I found an issue with that patch, I'll post an updated one soon.
-- Moni
>
> SM reconfiguration or failover possibly causes a shuffling of the values in the port pkey
> table. The current implementation only queries for the index of the pkey once, when it
> creates the device QP and after that moves it into working state, and hence does not
> address this scenario. Fix this by using the PKEY_CHANGE event as a trigger to
> reconfigure the device QP.
>
> Signed-off-by: Moni Levy <monil at voltaire.com>
> ---
> ipoib.h | 2 ++
> ipoib_ib.c | 22 ++++++++++++++++++++--
> ipoib_main.c | 1 +
> ipoib_verbs.c | 4 +++-
> 4 files changed, 26 insertions(+), 3 deletions(-)
>
> diff --git a/drivers/infiniband/ulp/ipoib/ipoib.h b/drivers/infiniband/ulp/ipoib/ipoib.h
> index 07deee8..ed854e8 100644
> --- a/drivers/infiniband/ulp/ipoib/ipoib.h
> +++ b/drivers/infiniband/ulp/ipoib/ipoib.h
> @@ -139,6 +139,7 @@ struct ipoib_dev_priv {
> struct delayed_work pkey_task;
> struct delayed_work mcast_task;
> struct work_struct flush_task;
> + struct work_struct flush_restart_qp_task;
> struct work_struct restart_task;
> struct delayed_work ah_reap_task;
>
> @@ -261,6 +262,7 @@ struct ipoib_dev_priv *ipoib_intf_alloc(
>
> int ipoib_ib_dev_init(struct net_device *dev, struct ib_device *ca, int port);
> void ipoib_ib_dev_flush(struct work_struct *work);
> +void ipoib_ib_dev_flush_restart_qp(struct work_struct *work);
> void ipoib_ib_dev_cleanup(struct net_device *dev);
>
> int ipoib_ib_dev_open(struct net_device *dev);
> diff --git a/drivers/infiniband/ulp/ipoib/ipoib_ib.c b/drivers/infiniband/ulp/ipoib/ipoib_ib.c
> index 59d9594..5e2ada9 100644
> --- a/drivers/infiniband/ulp/ipoib/ipoib_ib.c
> +++ b/drivers/infiniband/ulp/ipoib/ipoib_ib.c
> @@ -611,7 +611,7 @@ int ipoib_ib_dev_init(struct net_device
> return 0;
> }
>
> -void ipoib_ib_dev_flush(struct work_struct *work)

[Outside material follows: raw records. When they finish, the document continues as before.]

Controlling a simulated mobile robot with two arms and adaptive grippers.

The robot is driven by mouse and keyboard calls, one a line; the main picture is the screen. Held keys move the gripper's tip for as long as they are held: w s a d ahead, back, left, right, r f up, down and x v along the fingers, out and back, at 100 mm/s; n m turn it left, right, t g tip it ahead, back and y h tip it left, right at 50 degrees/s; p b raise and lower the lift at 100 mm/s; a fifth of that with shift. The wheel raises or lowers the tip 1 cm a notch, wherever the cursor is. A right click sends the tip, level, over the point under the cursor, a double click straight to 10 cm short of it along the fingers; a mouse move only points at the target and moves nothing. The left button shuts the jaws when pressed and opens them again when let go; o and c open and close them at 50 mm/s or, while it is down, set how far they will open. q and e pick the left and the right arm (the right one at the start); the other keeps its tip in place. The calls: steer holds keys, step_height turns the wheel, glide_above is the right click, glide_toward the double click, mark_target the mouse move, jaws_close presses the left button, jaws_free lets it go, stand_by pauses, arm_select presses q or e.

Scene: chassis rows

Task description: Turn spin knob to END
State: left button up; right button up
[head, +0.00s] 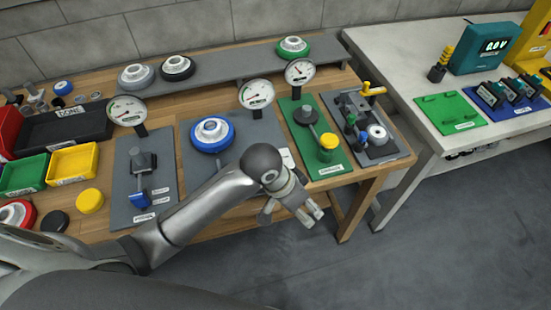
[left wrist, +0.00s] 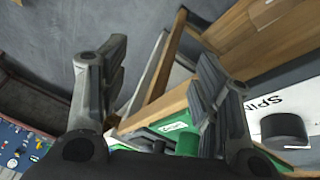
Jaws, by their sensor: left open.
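My left gripper (head: 292,212) is open and empty in front of the table's front edge in the head view. Its two spread fingers also show in the left wrist view (left wrist: 160,65). A grey panel (head: 240,120) carries a blue round knob with a white centre (head: 212,132). A gauge (head: 256,93) stands at its back. The gripper is to the right of and nearer than the blue knob, apart from it. In the left wrist view, a white label (left wrist: 275,103) reads "SPIN", cut off, beside a black cylinder (left wrist: 284,130). An END mark is not readable.
A green panel (head: 330,165) with a yellow-topped post and a grey panel with valves (head: 392,148) stand right of the gripper. A panel with a blue switch (head: 120,200) is at left. Open floor (head: 310,270) lies in front of the table.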

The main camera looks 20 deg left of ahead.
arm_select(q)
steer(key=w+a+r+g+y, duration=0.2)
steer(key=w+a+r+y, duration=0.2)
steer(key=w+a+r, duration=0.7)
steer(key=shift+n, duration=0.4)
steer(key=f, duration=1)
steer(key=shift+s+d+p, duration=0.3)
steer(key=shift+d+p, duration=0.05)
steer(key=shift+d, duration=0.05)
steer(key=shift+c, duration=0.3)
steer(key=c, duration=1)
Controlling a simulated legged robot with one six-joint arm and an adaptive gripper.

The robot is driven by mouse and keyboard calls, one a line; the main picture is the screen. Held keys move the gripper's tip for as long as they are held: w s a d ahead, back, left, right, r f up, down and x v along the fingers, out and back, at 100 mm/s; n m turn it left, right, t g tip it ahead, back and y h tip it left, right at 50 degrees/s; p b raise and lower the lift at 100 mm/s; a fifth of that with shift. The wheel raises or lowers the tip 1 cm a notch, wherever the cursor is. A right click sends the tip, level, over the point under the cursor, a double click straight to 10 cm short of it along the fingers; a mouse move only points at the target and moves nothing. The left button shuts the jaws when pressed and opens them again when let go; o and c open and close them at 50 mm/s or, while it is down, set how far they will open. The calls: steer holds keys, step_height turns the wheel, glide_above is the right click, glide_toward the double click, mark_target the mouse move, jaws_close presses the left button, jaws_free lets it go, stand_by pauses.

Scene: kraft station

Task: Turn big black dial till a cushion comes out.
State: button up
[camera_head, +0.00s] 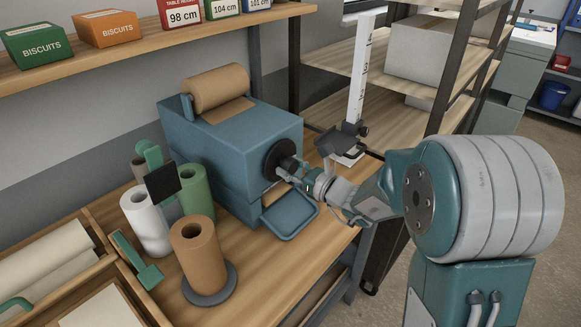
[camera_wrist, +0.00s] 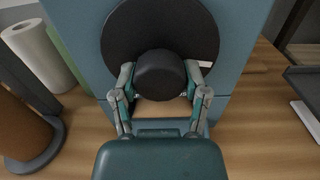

> +static void __ipoib_ib_dev_flush(struct work_struct *work, int restart_qp)
> {
> struct ipoib_dev_priv *cpriv, *priv =
> container_of(work, struct ipoib_dev_priv, flush_task);
> @@ -630,6 +630,12 @@ void ipoib_ib_dev_flush(struct work_stru
> ipoib_dbg(priv, "flushing\n");
>
> ipoib_ib_dev_down(dev, 0);
> +
> + if (restart_qp) {
> + ipoib_dbg(priv, "restarting the device QP\n");
> + ipoib_ib_dev_stop(dev);
> + ipoib_ib_dev_open(dev);
> + }
>
> /*
> * The device could have been brought down between the start and when
> @@ -644,11 +650,23 @@ void ipoib_ib_dev_flush(struct work_stru
>
> /* Flush any child interfaces too */
> list_for_each_entry(cpriv, &priv->child_intfs, list)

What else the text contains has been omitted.